Why 3D printing is the future of the car industry
Take a look at the video below. It's amazing. It's a prototype of an Audi being built, with the parts being constructed via a 3D printer:
Eh, hang on? a 3D printer?
It's exactly how it sounds. Instead of printing a normal piece of paper with a picture of a cat or something else on it, a 3D printer constructs a 3D image of, well, anything you see fit.
Sounds complicated, and very futuristic, but it's actually quite simple. A 3D printer can make solid objects in incredible detail with the use of a materials printer. You're pretty much only limited by your imagination. Hell, even a building's been printed by one of these bad boys!
You're likely to see a hell of a lot more of these, too. Since 2003 sales of 3D printers have exploded, as people discover more practical uses for them. According to Forbes, the Additive Manufacturing (3D Printing to you and I) market will reach $3.1 billion worldwide by 2016 and $5.2 billion by 2020.
So how does it work?
All you have to do is make a 3D model of something via CAD (Computer Aided Design) or animation modelling software.
The 3D printer will then analyse the data in the drawing, and build a 3D model using layers of material. Depending on the complexity of the model, printing can take several hours, or even days at a time to complete.
All sorts of different materials can be used depending on the process used. Plaster can be used as a base material in plaster-based 3D printing, for instance, while almost any kind of alloy metal can be used in direct metal laser sintering.
Stop being boring.
Sorry, we got ahead of ourselves a bit.
The best thing is that the technology's already here, and we can start using it today. Take Jim Kor. He's already created a fully-functioning car with his 3D printer called the 'Urbee'. Jim is a professional engineer who has over 35 years' experience in designing cars, heavy-duty vehicles and much more.

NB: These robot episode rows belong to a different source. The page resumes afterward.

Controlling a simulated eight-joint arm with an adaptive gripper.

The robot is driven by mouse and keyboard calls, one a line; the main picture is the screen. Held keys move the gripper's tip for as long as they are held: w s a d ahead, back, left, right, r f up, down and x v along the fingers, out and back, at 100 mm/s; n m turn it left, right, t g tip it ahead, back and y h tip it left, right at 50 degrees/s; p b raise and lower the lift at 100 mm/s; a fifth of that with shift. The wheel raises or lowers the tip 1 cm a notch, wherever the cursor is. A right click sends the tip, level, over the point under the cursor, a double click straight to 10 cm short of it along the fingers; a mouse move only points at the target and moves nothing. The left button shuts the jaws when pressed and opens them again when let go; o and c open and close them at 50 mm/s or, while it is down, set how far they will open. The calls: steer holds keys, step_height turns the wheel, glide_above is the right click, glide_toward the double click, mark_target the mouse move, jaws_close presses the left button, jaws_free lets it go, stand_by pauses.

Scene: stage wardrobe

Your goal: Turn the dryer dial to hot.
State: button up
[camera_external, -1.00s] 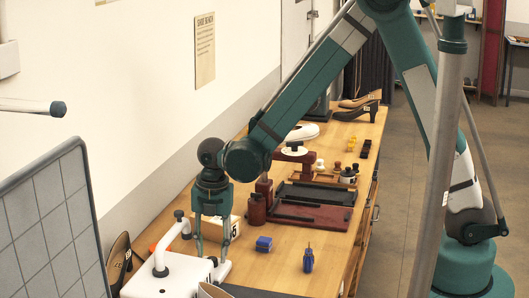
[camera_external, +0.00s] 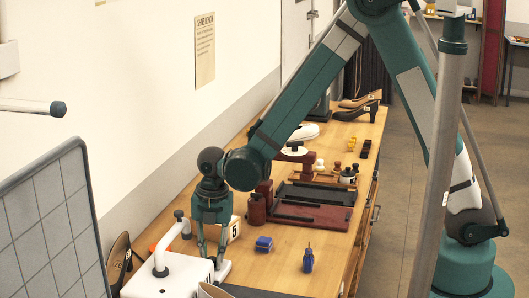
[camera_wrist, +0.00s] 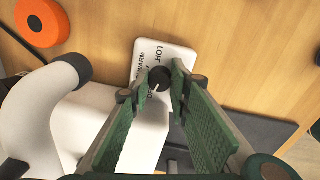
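The white dryer (camera_external: 165,278) with a curved hose stands at the near end of the bench; its body also shows in the wrist view (camera_wrist: 95,125). Its white panel (camera_wrist: 178,50) carries printed labels, one reading WARM at the left and one that looks like HOT at the top, upside down. The round black dial (camera_wrist: 160,78) has a pale pointer mark toward the lower left. My gripper (camera_external: 211,258) points down over the panel. In the wrist view, the green fingers (camera_wrist: 162,72) are drawn in on both sides of the dial and appear to touch it.
The white hose (camera_wrist: 35,115) rises close left of my gripper. An orange disc (camera_wrist: 42,22) lies behind it. Dark trays (camera_external: 310,215) lie farther back.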

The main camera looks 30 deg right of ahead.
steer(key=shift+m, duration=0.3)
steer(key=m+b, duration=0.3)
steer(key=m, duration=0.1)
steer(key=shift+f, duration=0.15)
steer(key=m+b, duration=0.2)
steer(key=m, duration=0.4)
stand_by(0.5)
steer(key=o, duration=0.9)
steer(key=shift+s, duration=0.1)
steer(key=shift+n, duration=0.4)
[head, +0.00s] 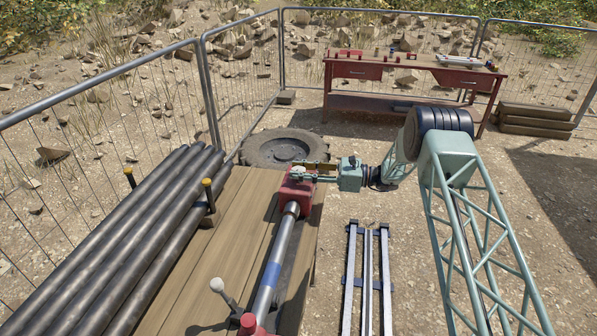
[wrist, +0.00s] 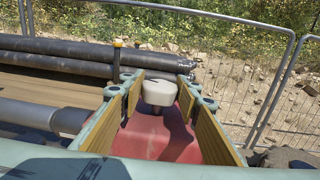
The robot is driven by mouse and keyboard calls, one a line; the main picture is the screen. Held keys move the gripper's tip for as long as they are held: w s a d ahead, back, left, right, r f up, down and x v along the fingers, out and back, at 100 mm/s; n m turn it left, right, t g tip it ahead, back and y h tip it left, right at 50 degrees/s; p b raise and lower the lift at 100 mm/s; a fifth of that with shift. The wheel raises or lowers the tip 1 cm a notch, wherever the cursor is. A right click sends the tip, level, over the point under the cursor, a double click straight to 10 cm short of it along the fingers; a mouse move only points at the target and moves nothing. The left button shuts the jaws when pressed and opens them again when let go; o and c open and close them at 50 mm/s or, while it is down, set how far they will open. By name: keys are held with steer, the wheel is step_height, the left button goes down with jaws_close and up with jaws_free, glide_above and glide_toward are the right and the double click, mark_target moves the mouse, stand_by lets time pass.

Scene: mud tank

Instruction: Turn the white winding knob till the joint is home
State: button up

The Urbee is a two-passenger hybrid that's designed to be economically-sustainable, safe to drive and one of the greenest models you can own. The car is incredibly aerodynamic with a drag coefficient of 0.15 (a third-gen Toyota Prius has 0.25), uses electric motors, is capable of 200mpg on an 8 hp ethanol-powered backup engine, and can reach 70mph. Its body is held together by - you guessed it - 3D printer technology.
The practical applications for car owners
It's not just Audi and mad scientists using 3D printing technology, either. Car enthusiasts from all backgrounds are using 3D printers to make car parts, from the smallest, fiddliest components to vital pieces that are essential for a car to run.
One of the most high-profile users of 3D printer technology is the chin himself. American chat-show host Jay Leno is a renowned car fanatic, and has a wonderful collection of older models at his probably-huge house.
Jay, like a lot of classic car enthusiasts, has to deal with problems like rusty parts and obsolete materials as the years go by. Fortunately for him, he's on a comedian's salary, and can afford a NextEngine 3D scanner and Dimension 3D printer.
Says Jay: "People say, "Why not just give the part to your machinist to make?" Well, if the machinist makes it wrong, you still have to pay for it. The scanner allows you to make an exact copy in plastic, fit it and see that it's correct.
"Even when you take plans to a machinist, it can be tricky. Say the part must be 3 mm thick here and 5 mm there. You get it back and then, "Oh no, it doesn't fit; it's too thick," or "It's too thin." My setup lets you create the perfect part. And you could press the button again and again and keep making the part-twice the size, half-size, whatever you need.
"If you have a part that's worn away, or has lost a big chunk of metal, you can fill in that missing link on the computer. Then you make the part in plastic and have a machinist make a copy based on that example. Or you can do what we do-input that program into a Fadal CNC machine; it reads the dimensions and replicates an exact metal copy."
The future of the car industry?
Though a lot of people are showing off by creating race cars the width of a human hair, it's worth noting that 3D printers are available for people to buy now. A quick search on the internet found us a number of 3D printers for under £1,500.
We're adamant that 3D printers will be key to the future of car production, and the best way for creatives to get a job in the industry. Young, indie car designers could bring their ideas to life and completely reinvent the car as we know it.
Existing designers can use it to complement their ideas. Car owners, as shown by Jay Leno, can create their own parts, possibly negating the need to constantly take your car for a service. But what about pirates... will we see pirated cars on the streets? And nudey calendars in garages could get even worse, leading to an influx of mechanics detained at her majesty's pleasure, overloading ouralready crowded prison system...
Or, you could follow Joris Debo's lead from Materialise.com:
"We made a Playstation car, a GP from Citroën, and basically it starts from a 3D model that was used in a Playstation game, and they actually made a concept car out of it, and we made components for that, copper-plated center console.
"It's actually a functional car, it's not only for visual purposes, but you could actually drive that car and use the components. Nowadays, you already see the first manufacturers applying actual 3D printed pieces in actual production cars, which is a very big thing. If the technology advances as fast as desktop computers, within 5-10 years we will be able to print our own car."